Logically, capital punishment must have some deterrence effect there is some portion of the potential criminal population that will be deterred by it without creating any offsetting incentives by any other portion of the population.

But, the deterrence argument is moot from a moral standpoint. For example crucifying murderers on national TV would be a likely deterrent

"But, the deterrence argument is moot from a moral standpoint. For example crucifying murderers on national TV would be a likely deterrent"

The whole moral calculus, i.e. if you save more innocent lives than you conceivably lose it's a good thing, is flawed; because it has an inexorable corollary that you should therefore frame and execute an innocent person ASAP when the real culprit can't be caught, in order to maintain the deterrent effect. Such things happen in totalitarian countries for such reason.

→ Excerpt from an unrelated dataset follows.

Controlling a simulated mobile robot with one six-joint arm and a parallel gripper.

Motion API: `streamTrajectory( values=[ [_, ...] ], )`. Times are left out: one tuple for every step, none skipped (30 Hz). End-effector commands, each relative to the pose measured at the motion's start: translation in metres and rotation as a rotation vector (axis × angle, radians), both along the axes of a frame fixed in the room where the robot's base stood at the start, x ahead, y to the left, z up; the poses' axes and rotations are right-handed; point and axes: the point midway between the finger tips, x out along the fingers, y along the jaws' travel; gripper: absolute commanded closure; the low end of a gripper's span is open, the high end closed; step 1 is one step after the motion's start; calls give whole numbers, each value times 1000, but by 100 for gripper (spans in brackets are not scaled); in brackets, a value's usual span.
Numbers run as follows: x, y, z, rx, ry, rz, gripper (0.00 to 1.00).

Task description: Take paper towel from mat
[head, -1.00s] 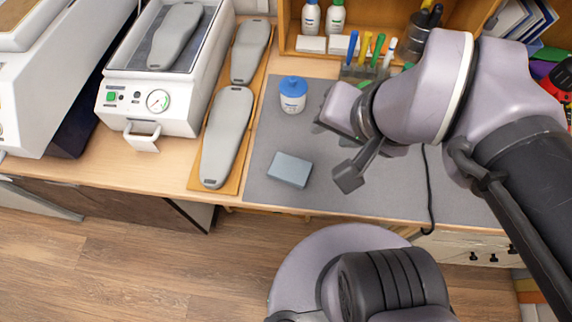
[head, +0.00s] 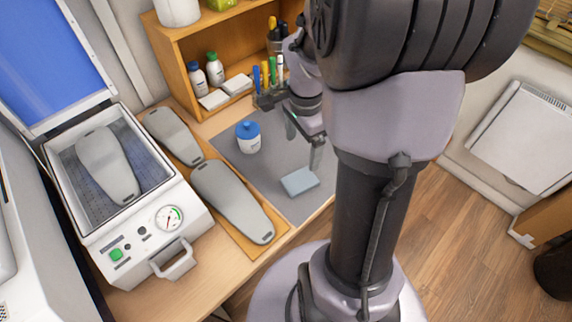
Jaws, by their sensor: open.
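A flat blue-grey folded pad (head: 299,181), which looks like the paper towel, lies on the grey mat (head: 286,207) near its front edge. My gripper (head: 302,152) is open above the mat, just behind and above the pad, with nothing between its fingers. It looks apart from the pad, though the exact height is hard to tell. My arm hides the right part of the mat.
A white bottle with a blue cap (head: 248,138) stands on the mat left of my gripper. Grey insole forms lie on a wooden board (head: 270,240). A white press (head: 150,222) stands open at left. A shelf (head: 177,75) with bottles and a pen holder is behind.

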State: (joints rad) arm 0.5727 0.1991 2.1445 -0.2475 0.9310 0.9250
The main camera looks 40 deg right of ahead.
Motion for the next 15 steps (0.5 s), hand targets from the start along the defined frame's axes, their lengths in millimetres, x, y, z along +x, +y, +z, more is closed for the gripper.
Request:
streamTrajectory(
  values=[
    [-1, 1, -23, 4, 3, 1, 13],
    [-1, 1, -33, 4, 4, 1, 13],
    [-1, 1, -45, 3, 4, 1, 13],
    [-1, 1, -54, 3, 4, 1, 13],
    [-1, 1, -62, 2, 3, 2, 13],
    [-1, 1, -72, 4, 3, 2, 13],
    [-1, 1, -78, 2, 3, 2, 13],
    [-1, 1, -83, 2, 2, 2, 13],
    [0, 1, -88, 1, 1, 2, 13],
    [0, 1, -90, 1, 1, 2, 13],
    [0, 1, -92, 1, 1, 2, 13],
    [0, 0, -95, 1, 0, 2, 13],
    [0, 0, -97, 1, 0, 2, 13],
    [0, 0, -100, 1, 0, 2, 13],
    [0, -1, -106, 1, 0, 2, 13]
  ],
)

Shows what happens when you apply Cartesian reduction to irreducible things.

Z.,

This was the standard approch in Impeial China, if no obvious suspects present themselves torture the nearest servant or peasant until they confess.

By Ian Gould (not verified) on 11 Jun 2007 #permalink

I agree with Z that it would be horrible to frame innocent people to maintain the deterrence effect. But in what possible way is this *Cartesian*? It certainly doesn't trace to anything in Descartes. (I'm no expert on Descartes, but I can say this with some confidence.) And I don't even know how you could start with anything Descartes wrote and end up at that position. Certainly the _Meditations_ doesn't push that way - it's anti-reductionist if anything - but maybe there are parts of the _Methods_ (which I don't know well) you could spin in a reductionist way. Or something else?

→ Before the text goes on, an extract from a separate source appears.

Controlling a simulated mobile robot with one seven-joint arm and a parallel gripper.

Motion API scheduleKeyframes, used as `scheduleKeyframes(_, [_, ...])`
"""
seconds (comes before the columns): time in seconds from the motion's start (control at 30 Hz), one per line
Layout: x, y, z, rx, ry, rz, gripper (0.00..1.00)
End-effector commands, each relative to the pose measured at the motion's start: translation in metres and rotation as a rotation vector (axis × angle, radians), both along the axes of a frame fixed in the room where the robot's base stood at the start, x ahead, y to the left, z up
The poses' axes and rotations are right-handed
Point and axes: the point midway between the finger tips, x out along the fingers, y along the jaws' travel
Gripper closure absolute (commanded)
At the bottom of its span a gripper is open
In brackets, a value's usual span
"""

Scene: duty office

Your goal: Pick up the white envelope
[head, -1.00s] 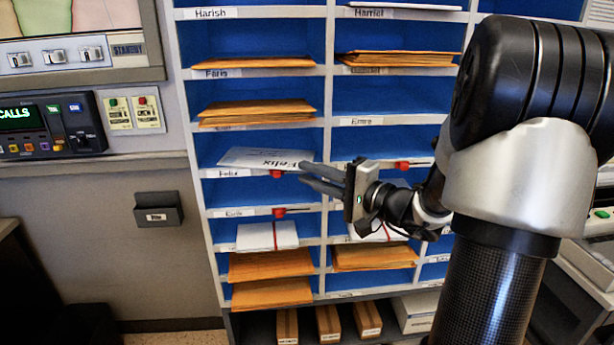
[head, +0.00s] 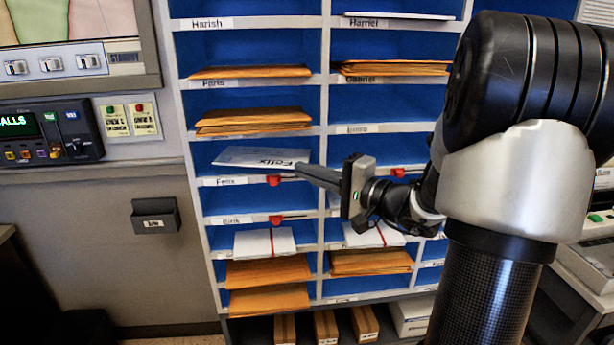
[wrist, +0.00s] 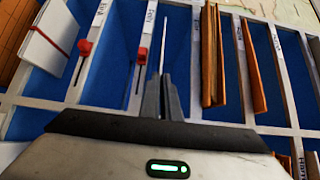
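The white envelope (head: 262,157), with "Felix" written on it, lies in the Felix pigeonhole, its near right corner at the opening. In the wrist view the white envelope (wrist: 165,42) shows edge-on as a thin pale strip. My gripper (head: 302,169) is at that right corner. In the wrist view my gripper's two dark fingers (wrist: 162,80) are close together with the envelope's edge between them, so it looks shut on the envelope. The envelope still rests within the compartment; any lift is not visible.
The white-framed pigeonhole rack (head: 325,120) has narrow dividers around the envelope. Red tabs (head: 273,181) sit on the shelf edge just below it. Brown envelopes (head: 254,120) fill the slot above. White bundles with red bands (head: 265,243) lie lower down.

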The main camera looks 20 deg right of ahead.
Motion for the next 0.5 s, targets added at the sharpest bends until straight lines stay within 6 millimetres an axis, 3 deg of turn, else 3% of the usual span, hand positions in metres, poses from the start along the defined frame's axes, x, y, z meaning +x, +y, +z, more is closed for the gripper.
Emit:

I'm sure I'm missing something here, since I have very little knowledge of the myriad ways people have used and abused Descartes, but this one strikes me as particularly bizarre.

"Cartesian"
Well, I may well be using this way off the mark. But way back there when I had time to study stuff that wouldn't earn me a living, I realized how the West had bought wholesale into Cartesian reductionism, i.e. things could be studied by decomposing them into their component parts, studying the individual behavior of those parts, and studying how they interacted when assembled. Science, obviously, but even art; a canvas full of nothing but red paint is the equivalent of a flask full of nothing but lactic acid dehydrogenase.

And it's worked out well for the West, by and large; but it occurred to me how many things don't fall into that, and are irreducible to analysis. Like love; I don't fall in love with somebody because of 10 points for a cute face and seven points for liking dogs and 3 points for sturdy feet, it's irreducible all or nothing. And I thought it applied here; you can't judge the morality of the death penalty by subtracting the innocent lives estimated to be saved from the innocent lives estimated to be lost and come out with a value judgement.

As I said, I'm not a philosopher, it's the only course I ever got a C in, so I could be totally off the wall. In which case, I will definitely go to Wikipedia and demand my point of view be represented.